== Recorded robot episodes ==
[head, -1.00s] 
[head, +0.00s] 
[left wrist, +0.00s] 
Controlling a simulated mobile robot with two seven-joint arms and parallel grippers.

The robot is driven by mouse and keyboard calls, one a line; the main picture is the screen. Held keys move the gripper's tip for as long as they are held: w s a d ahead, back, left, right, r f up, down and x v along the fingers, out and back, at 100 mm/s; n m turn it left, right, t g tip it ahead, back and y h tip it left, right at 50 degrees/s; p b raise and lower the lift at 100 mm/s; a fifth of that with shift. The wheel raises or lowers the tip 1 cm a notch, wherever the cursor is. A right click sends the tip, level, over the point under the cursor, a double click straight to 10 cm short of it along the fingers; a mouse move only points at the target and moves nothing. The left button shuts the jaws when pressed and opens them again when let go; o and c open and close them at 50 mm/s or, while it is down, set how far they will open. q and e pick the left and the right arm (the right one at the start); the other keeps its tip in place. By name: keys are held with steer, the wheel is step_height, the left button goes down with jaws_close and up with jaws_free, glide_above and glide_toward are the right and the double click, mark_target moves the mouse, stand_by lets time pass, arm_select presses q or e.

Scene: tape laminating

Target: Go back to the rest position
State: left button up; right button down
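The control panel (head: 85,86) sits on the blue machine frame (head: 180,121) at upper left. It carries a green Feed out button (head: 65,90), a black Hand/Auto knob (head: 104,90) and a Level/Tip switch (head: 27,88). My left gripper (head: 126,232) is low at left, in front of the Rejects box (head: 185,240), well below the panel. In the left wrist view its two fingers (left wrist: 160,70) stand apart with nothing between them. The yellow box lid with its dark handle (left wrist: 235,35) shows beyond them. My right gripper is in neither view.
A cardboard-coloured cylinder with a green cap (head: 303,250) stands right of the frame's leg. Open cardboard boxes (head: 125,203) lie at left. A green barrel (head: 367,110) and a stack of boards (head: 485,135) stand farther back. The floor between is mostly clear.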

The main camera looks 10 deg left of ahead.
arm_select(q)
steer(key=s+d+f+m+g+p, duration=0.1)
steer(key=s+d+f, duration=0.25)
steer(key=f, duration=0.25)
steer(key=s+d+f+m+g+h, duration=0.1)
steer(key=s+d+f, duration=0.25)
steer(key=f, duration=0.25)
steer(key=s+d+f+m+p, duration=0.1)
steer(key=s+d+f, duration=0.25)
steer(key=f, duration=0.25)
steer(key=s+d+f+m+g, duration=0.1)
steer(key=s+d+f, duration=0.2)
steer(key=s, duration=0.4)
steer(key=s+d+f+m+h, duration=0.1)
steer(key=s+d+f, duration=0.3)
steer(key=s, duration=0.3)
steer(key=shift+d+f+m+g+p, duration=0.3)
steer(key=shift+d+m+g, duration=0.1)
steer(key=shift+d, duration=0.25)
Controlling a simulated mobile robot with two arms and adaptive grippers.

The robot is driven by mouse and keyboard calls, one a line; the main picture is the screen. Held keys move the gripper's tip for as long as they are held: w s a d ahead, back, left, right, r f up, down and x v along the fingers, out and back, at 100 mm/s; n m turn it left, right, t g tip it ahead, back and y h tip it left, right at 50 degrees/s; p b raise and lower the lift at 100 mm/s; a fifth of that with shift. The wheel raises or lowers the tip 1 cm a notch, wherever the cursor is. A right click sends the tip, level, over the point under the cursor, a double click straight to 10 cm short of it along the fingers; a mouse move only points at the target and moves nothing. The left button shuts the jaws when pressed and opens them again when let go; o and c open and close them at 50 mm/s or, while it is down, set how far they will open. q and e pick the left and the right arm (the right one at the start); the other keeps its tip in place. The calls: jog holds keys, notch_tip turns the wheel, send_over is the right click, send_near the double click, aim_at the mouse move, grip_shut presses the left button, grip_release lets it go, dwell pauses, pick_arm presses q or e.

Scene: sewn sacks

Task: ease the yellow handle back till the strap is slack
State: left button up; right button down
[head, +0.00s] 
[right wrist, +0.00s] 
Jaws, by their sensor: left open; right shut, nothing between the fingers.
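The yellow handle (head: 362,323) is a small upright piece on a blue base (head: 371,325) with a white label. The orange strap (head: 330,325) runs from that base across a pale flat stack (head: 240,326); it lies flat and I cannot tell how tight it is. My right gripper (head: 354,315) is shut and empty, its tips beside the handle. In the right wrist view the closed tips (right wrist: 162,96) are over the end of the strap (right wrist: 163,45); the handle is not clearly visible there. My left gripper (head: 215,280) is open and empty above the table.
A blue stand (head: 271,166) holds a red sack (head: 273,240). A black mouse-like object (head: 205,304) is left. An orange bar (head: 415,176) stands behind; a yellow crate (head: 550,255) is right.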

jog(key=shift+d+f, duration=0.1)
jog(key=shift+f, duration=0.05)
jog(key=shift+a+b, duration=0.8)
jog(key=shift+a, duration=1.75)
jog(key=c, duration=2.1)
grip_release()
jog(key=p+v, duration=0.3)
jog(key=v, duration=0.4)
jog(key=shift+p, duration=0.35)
--
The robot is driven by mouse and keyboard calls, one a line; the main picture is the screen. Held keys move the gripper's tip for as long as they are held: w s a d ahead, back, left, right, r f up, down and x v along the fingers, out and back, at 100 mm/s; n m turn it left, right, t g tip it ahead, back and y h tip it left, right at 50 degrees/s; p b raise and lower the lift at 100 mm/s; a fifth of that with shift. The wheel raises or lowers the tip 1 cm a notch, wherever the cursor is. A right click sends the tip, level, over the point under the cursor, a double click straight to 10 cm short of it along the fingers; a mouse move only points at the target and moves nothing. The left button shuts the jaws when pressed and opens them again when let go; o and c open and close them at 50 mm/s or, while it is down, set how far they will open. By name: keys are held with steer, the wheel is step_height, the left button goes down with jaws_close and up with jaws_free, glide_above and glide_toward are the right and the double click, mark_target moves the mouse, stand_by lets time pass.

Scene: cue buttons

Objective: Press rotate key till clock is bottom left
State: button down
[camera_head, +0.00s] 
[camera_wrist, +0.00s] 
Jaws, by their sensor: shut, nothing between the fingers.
* * *
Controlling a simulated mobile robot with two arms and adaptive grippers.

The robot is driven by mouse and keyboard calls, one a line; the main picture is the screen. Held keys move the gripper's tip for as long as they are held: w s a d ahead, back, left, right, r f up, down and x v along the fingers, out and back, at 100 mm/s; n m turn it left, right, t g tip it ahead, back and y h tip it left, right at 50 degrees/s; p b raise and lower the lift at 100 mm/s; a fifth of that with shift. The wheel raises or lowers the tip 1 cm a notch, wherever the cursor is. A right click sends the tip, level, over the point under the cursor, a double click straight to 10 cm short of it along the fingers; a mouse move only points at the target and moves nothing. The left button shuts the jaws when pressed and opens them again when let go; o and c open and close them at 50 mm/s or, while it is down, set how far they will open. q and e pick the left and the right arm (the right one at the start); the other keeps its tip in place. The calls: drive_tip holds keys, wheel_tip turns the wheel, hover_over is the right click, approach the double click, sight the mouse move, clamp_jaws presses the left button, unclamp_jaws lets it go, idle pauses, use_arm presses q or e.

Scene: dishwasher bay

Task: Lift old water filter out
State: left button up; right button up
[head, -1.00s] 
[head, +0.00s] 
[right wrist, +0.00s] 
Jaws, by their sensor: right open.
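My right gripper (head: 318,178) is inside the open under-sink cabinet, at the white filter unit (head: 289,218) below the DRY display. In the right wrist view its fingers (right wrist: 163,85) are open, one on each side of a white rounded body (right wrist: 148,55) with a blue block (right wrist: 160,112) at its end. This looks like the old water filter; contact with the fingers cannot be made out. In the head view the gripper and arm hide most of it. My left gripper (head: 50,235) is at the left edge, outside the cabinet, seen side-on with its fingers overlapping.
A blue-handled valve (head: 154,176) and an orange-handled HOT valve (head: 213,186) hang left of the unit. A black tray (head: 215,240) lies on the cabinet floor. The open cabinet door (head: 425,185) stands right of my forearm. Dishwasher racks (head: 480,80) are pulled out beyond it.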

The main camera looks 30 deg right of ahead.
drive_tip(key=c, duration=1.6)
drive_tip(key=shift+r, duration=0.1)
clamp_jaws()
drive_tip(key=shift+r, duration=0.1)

== What is required ==
Repeat exactly the lines from the one containing "Scene: cue buttons" through the one containing "Jaws, by their sensor: shut, nothing", both included, and nothing else.

== The completed task ==
Scene: cue buttons

Objective: Press rotate key till clock is bottom left
State: button down
[camera_head, +0.00s] 
[camera_wrist, +0.00s] 
Jaws, by their sensor: shut, nothing between the fingers.

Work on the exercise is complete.